Maybe that’s the real reason we
shouldn’t have been so shock when the series final episode cut to black just
before it seemed anything big was going to happen to Tony. Was he ever
prosecuted? Shot by Members Only guy?
Choked to death on an onion ring? We’re never going to know for sure,
and I have a feeling Chase likes it that way. It’s possible that Chase will
give a deathbed confession as to what really happened to Tony afterward, but I
imagine the only reason he will is because by then, it would be an anticlimax after all the
speculation before, during, and after. And I kind of think he likes that.

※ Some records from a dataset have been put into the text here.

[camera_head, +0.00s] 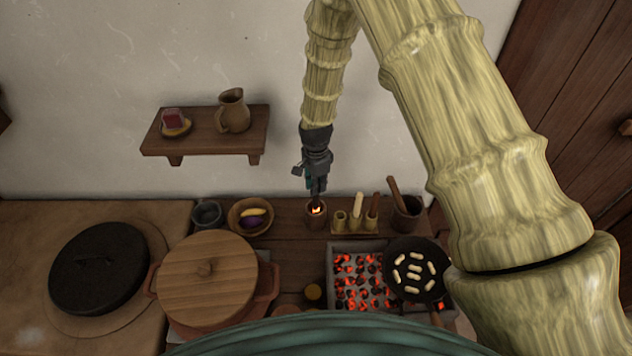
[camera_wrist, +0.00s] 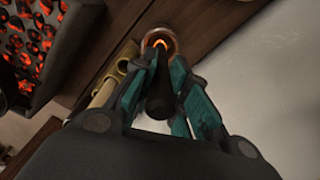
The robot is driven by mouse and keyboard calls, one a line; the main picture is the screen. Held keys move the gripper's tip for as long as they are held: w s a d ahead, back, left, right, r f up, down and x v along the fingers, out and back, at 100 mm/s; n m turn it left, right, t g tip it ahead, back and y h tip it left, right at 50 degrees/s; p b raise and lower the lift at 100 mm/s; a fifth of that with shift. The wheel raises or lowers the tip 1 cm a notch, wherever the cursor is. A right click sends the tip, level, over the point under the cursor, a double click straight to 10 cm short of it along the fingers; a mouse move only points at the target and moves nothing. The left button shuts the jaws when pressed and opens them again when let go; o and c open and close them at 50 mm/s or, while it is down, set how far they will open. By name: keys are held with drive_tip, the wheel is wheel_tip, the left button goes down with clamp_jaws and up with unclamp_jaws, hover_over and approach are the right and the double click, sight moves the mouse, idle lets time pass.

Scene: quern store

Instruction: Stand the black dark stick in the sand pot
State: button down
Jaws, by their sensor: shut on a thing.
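My gripper (camera_head: 316,182) points down over the back of the wooden counter. In the wrist view its teal-padded fingers (camera_wrist: 158,80) are shut on a dark stick (camera_wrist: 160,102). The stick's lower end points at a small round brown pot (camera_head: 316,220), directly below the gripper. An orange glow shows in that pot's mouth, and its rim (camera_wrist: 174,42) shows in the wrist view. I cannot tell whether the stick's tip is inside the mouth or just above it. No sand is clearly visible, so I cannot tell which vessel is the sand pot.
Right of the pot stand a rack (camera_head: 354,231) of small cups with sticks and a utensil pot (camera_head: 409,218). A bowl (camera_head: 248,216) is to the left. A glowing coal grill (camera_head: 330,285) and a frying pan (camera_head: 411,290) lie in front. A shelf (camera_head: 205,140) hangs behind.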

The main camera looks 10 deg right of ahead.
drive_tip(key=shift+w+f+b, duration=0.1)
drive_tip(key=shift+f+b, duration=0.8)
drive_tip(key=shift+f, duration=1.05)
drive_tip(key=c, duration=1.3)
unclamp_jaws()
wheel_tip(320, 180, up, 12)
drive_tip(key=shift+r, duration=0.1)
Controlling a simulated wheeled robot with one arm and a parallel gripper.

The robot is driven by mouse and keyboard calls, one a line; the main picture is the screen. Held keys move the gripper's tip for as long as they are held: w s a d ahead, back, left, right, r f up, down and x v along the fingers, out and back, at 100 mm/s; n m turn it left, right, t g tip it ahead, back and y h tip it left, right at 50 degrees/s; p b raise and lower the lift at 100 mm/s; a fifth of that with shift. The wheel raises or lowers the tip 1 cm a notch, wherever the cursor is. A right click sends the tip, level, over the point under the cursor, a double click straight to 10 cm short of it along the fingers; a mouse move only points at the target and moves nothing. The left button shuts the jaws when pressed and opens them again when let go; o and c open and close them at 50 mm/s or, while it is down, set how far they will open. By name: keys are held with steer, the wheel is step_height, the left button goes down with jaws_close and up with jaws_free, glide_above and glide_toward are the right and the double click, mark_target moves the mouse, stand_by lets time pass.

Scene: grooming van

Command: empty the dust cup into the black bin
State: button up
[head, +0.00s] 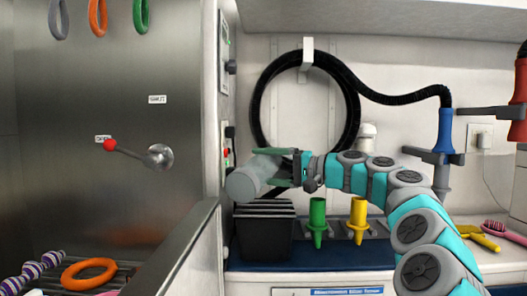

But for all that, perhaps the thing
that really is the scariest about The
Sopranos is what it says about human nature. As Tony said in the Pilot to
Dr. Melfi: “I feel like I came in at the end”. Many took it to say, he meant
not just the end of the mob as a power, but that of the American Dream as
whole. I think there may actually be something even darker than that at the
core. In Oz, one could justify all
the bleakness by saying the characters were in prisoner and victims of the system.
One could make the same argument for most of the characters in the spider web
of The Wire. But in The Sopranos, most of the characters
were upper-class or working class white people. Always making what was the easy
choice for them, never thinking of other people or how thinks affected them.
Never was this more evident in ‘Kennedy and Heidi’, the two teenagers forced
Tony and Christopher into a car wreck, then refused to go back because it was
dark and she was on her learner’s permit – an accident that led to
Christopher’s death. Are we all just variations on The Sopranos? Are we all
going to leave problems for other people to deal with? Its unsettling – hell,
its terrifying to even think of it. And what does that say about us as viewers?
What we can be sure of is that
while Tony thought he came in at the end, it was really the beginning. The New
Golden Age of Television could not have happened without The Sopranos. And that really is something to celebrate. We may all
be going to hell for it, but at least it’ll be fun getting there.